MITB Banner

Grammy For AI? How Deepsing Makes Music Videos

Share

In an episode called ‘The Devil’s Hands Are Idle Playthings’ from the TV series Futurama, the show’s protagonist Fry plays a musical instrument called Holophonor. This musical instrument is a clarinet that looks like an instrument that has a holographic lens which can display images based on the mood of the music. The show is set in the 30th century, and it is totally understandable if one is not able to comprehend the technology behind this. 

However, Greek researchers Nikolaos Passalis and Stavros Doropoulos have tried to replicate something similar using machine learning algorithms. In their work titled Deepsing, they have demonstrated the idea behind this quirky application.

Deepsing Overview

via Furtuama Holophoner

Taking inspiration from Futurama Holophoner, Deepsing is designed to translate audio to images. It works by performing attributed-based music-to-image translation and synthesizes visual stories according to the sentiment expressed by songs. 

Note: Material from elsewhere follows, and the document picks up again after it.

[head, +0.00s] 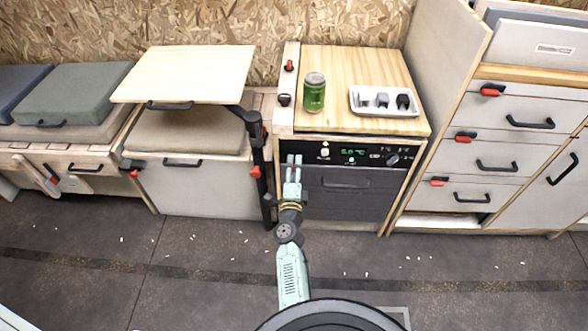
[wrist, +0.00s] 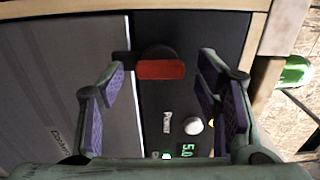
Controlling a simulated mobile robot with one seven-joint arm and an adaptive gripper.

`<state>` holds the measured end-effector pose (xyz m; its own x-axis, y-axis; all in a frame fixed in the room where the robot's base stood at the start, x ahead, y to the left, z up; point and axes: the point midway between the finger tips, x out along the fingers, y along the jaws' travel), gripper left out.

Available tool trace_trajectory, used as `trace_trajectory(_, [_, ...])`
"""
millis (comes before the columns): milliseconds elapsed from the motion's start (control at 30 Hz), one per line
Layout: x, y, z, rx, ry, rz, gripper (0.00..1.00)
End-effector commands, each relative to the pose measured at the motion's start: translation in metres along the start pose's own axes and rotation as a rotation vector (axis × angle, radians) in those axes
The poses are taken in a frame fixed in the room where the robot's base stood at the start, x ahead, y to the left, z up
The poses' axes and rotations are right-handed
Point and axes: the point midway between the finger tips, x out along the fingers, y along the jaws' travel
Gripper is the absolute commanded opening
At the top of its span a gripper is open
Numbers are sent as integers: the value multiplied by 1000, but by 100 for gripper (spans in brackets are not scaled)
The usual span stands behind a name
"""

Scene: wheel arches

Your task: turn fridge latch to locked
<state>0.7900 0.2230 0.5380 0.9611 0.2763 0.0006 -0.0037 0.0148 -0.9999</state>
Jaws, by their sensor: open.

The sentiment-aware generated images aim to induce the same feelings to the viewers, as the original song does, reinforcing the primary aim of music, i.e., communicating feelings.

This is how Deepsing comes up with visuals:

  • Firstly, it classifies music segments based on valence and arousal
  • Then the audio and the associated sentiments are mapped to image categories
  • The sentiment in the images is then enhanced using neural style transfer.
  • Then the GANs come up with out of the box visual stories.

In the above picture, for example, note the generated “Feather Boa” during the most arousing riff of the song and the transition to a “prison” as the valence of the song decreases. Sample frames were generated using the song “Chop Suey!” by “System Of A Down”. 

Keyframes selected along with annotations regarding the corresponding affective content of the song. The generated images were then aimed at inducing the same feelings to the viewers, as the original song does, reinforcing the primary aim of music, i.e., communicating feelings. 

The process of music-to-image translation poses unique challenges, mainly due to the unstable mapping between the different modalities involved in this process. 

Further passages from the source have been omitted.